[Stored items]
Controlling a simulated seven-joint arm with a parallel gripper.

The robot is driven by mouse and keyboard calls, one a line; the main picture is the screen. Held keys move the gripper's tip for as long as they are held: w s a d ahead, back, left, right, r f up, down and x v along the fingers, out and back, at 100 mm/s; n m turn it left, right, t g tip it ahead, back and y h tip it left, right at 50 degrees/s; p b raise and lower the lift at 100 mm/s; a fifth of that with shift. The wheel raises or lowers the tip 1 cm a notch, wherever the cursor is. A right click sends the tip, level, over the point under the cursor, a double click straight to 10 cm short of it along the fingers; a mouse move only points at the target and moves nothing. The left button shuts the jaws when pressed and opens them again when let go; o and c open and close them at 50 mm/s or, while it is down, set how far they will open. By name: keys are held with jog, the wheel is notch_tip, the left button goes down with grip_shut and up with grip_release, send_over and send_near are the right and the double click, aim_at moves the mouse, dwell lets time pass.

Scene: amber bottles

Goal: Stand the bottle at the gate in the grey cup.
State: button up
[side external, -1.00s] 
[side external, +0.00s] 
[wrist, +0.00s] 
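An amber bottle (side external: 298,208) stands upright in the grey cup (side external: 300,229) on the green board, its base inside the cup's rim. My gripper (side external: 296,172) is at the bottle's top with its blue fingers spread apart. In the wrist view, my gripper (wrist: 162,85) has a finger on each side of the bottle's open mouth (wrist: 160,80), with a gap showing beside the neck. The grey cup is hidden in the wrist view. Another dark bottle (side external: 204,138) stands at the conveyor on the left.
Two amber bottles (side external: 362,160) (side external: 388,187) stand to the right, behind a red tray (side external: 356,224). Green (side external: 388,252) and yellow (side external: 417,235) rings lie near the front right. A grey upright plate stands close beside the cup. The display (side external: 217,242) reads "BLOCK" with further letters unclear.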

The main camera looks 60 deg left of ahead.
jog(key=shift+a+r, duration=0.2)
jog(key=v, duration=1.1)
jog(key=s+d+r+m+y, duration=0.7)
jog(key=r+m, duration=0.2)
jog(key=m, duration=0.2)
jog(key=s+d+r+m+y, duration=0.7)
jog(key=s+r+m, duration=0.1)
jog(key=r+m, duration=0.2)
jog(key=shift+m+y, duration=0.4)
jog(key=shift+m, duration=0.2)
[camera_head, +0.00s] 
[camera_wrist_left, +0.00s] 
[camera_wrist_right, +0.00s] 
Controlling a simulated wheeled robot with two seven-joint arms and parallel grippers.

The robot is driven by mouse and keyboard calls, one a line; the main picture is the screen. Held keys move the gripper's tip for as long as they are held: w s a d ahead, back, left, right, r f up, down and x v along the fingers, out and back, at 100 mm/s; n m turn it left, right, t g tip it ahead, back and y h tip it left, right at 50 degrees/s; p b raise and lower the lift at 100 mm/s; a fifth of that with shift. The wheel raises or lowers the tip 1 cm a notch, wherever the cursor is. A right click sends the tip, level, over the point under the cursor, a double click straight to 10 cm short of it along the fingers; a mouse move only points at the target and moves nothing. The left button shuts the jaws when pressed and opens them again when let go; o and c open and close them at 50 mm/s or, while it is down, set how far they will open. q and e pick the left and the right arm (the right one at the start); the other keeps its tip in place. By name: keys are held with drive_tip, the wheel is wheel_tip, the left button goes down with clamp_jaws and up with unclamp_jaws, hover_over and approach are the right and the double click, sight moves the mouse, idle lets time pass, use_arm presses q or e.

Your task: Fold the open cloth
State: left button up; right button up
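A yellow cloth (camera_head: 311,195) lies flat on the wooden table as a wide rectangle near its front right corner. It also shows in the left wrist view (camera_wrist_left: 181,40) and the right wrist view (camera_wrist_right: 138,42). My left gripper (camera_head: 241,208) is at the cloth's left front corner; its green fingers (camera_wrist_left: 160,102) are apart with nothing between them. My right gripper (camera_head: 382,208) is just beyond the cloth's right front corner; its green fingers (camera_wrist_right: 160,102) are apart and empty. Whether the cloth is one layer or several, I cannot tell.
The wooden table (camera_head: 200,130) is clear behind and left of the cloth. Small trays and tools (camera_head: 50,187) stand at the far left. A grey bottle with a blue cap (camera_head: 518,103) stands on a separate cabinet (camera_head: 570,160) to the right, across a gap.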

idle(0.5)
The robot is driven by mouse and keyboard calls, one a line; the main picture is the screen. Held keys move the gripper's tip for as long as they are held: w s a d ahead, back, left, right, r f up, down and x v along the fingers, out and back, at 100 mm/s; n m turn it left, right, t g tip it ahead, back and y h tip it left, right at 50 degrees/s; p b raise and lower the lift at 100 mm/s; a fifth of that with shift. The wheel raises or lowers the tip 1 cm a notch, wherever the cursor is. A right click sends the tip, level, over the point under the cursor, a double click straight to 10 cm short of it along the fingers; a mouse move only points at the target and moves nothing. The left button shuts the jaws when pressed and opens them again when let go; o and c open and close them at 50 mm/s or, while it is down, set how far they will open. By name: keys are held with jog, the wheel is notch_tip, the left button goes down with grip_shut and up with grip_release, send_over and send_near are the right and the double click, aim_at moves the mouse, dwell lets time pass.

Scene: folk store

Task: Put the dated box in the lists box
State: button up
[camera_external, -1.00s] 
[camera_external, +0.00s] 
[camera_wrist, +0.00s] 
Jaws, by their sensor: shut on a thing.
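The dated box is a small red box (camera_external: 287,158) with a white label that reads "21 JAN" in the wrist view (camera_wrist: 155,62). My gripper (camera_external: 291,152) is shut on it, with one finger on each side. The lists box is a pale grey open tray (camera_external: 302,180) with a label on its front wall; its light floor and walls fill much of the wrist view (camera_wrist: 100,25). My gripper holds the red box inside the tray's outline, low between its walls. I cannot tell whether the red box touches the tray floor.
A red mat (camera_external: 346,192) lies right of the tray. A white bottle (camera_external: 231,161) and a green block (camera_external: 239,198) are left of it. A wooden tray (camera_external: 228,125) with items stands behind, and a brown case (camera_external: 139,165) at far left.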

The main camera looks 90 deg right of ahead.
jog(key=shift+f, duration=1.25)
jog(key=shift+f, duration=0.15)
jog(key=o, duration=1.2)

> What the exercise asks:
Each entry above is to be printed again exactly.

> Exercise output:
Controlling a simulated seven-joint arm with a parallel gripper.

The robot is driven by mouse and keyboard calls, one a line; the main picture is the screen. Held keys move the gripper's tip for as long as they are held: w s a d ahead, back, left, right, r f up, down and x v along the fingers, out and back, at 100 mm/s; n m turn it left, right, t g tip it ahead, back and y h tip it left, right at 50 degrees/s; p b raise and lower the lift at 100 mm/s; a fifth of that with shift. The wheel raises or lowers the tip 1 cm a notch, wherever the cursor is. A right click sends the tip, level, over the point under the cursor, a double click straight to 10 cm short of it along the fingers; a mouse move only points at the target and moves nothing. The left button shuts the jaws when pressed and opens them again when let go; o and c open and close them at 50 mm/s or, while it is down, set how far they will open. By name: keys are held with jog, the wheel is notch_tip, the left button goes down with grip_shut and up with grip_release, send_over and send_near are the right and the double click, aim_at moves the mouse, dwell lets time pass.

Scene: amber bottles

Goal: Stand the bottle at the gate in the grey cup.
State: button up
[side external, -1.00s] 
[side external, +0.00s] 
[wrist, +0.00s] 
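An amber bottle (side external: 298,208) stands upright in the grey cup (side external: 300,229) on the green board, its base inside the cup's rim. My gripper (side external: 296,172) is at the bottle's top with its blue fingers spread apart. In the wrist view, my gripper (wrist: 162,85) has a finger on each side of the bottle's open mouth (wrist: 160,80), with a gap showing beside the neck. The grey cup is hidden in the wrist view. Another dark bottle (side external: 204,138) stands at the conveyor on the left.
Two amber bottles (side external: 362,160) (side external: 388,187) stand to the right, behind a red tray (side external: 356,224). Green (side external: 388,252) and yellow (side external: 417,235) rings lie near the front right. A grey upright plate stands close beside the cup. The display (side external: 217,242) reads "BLOCK" with further letters unclear.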

The main camera looks 60 deg left of ahead.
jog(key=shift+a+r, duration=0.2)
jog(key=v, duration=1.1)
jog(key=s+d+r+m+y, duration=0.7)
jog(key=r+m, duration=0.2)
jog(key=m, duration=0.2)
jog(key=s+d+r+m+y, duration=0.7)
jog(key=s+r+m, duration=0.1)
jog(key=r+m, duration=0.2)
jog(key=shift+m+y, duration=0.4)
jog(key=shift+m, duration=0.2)
[camera_head, +0.00s] 
[camera_wrist_left, +0.00s] 
[camera_wrist_right, +0.00s] 
Controlling a simulated wheeled robot with two seven-joint arms and parallel grippers.

The robot is driven by mouse and keyboard calls, one a line; the main picture is the screen. Held keys move the gripper's tip for as long as they are held: w s a d ahead, back, left, right, r f up, down and x v along the fingers, out and back, at 100 mm/s; n m turn it left, right, t g tip it ahead, back and y h tip it left, right at 50 degrees/s; p b raise and lower the lift at 100 mm/s; a fifth of that with shift. The wheel raises or lowers the tip 1 cm a notch, wherever the cursor is. A right click sends the tip, level, over the point under the cursor, a double click straight to 10 cm short of it along the fingers; a mouse move only points at the target and moves nothing. The left button shuts the jaws when pressed and opens them again when let go; o and c open and close them at 50 mm/s or, while it is down, set how far they will open. q and e pick the left and the right arm (the right one at the start); the other keeps its tip in place. By name: keys are held with drive_tip, the wheel is wheel_tip, the left button goes down with clamp_jaws and up with unclamp_jaws, hover_over and approach are the right and the double click, sight moves the mouse, idle lets time pass, use_arm presses q or e.

Your task: Fold the open cloth
State: left button up; right button up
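A yellow cloth (camera_head: 311,195) lies flat on the wooden table as a wide rectangle near its front right corner. It also shows in the left wrist view (camera_wrist_left: 181,40) and the right wrist view (camera_wrist_right: 138,42). My left gripper (camera_head: 241,208) is at the cloth's left front corner; its green fingers (camera_wrist_left: 160,102) are apart with nothing between them. My right gripper (camera_head: 382,208) is just beyond the cloth's right front corner; its green fingers (camera_wrist_right: 160,102) are apart and empty. Whether the cloth is one layer or several, I cannot tell.
The wooden table (camera_head: 200,130) is clear behind and left of the cloth. Small trays and tools (camera_head: 50,187) stand at the far left. A grey bottle with a blue cap (camera_head: 518,103) stands on a separate cabinet (camera_head: 570,160) to the right, across a gap.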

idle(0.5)
The robot is driven by mouse and keyboard calls, one a line; the main picture is the screen. Held keys move the gripper's tip for as long as they are held: w s a d ahead, back, left, right, r f up, down and x v along the fingers, out and back, at 100 mm/s; n m turn it left, right, t g tip it ahead, back and y h tip it left, right at 50 degrees/s; p b raise and lower the lift at 100 mm/s; a fifth of that with shift. The wheel raises or lowers the tip 1 cm a notch, wherever the cursor is. A right click sends the tip, level, over the point under the cursor, a double click straight to 10 cm short of it along the fingers; a mouse move only points at the target and moves nothing. The left button shuts the jaws when pressed and opens them again when let go; o and c open and close them at 50 mm/s or, while it is down, set how far they will open. By name: keys are held with jog, the wheel is notch_tip, the left button goes down with grip_shut and up with grip_release, send_over and send_near are the right and the double click, aim_at moves the mouse, dwell lets time pass.

Scene: folk store

Task: Put the dated box in the lists box
State: button up
[camera_external, -1.00s] 
[camera_external, +0.00s] 
[camera_wrist, +0.00s] 
Jaws, by their sensor: shut on a thing.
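The dated box is a small red box (camera_external: 287,158) with a white label that reads "21 JAN" in the wrist view (camera_wrist: 155,62). My gripper (camera_external: 291,152) is shut on it, with one finger on each side. The lists box is a pale grey open tray (camera_external: 302,180) with a label on its front wall; its light floor and walls fill much of the wrist view (camera_wrist: 100,25). My gripper holds the red box inside the tray's outline, low between its walls. I cannot tell whether the red box touches the tray floor.
A red mat (camera_external: 346,192) lies right of the tray. A white bottle (camera_external: 231,161) and a green block (camera_external: 239,198) are left of it. A wooden tray (camera_external: 228,125) with items stands behind, and a brown case (camera_external: 139,165) at far left.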

The main camera looks 90 deg right of ahead.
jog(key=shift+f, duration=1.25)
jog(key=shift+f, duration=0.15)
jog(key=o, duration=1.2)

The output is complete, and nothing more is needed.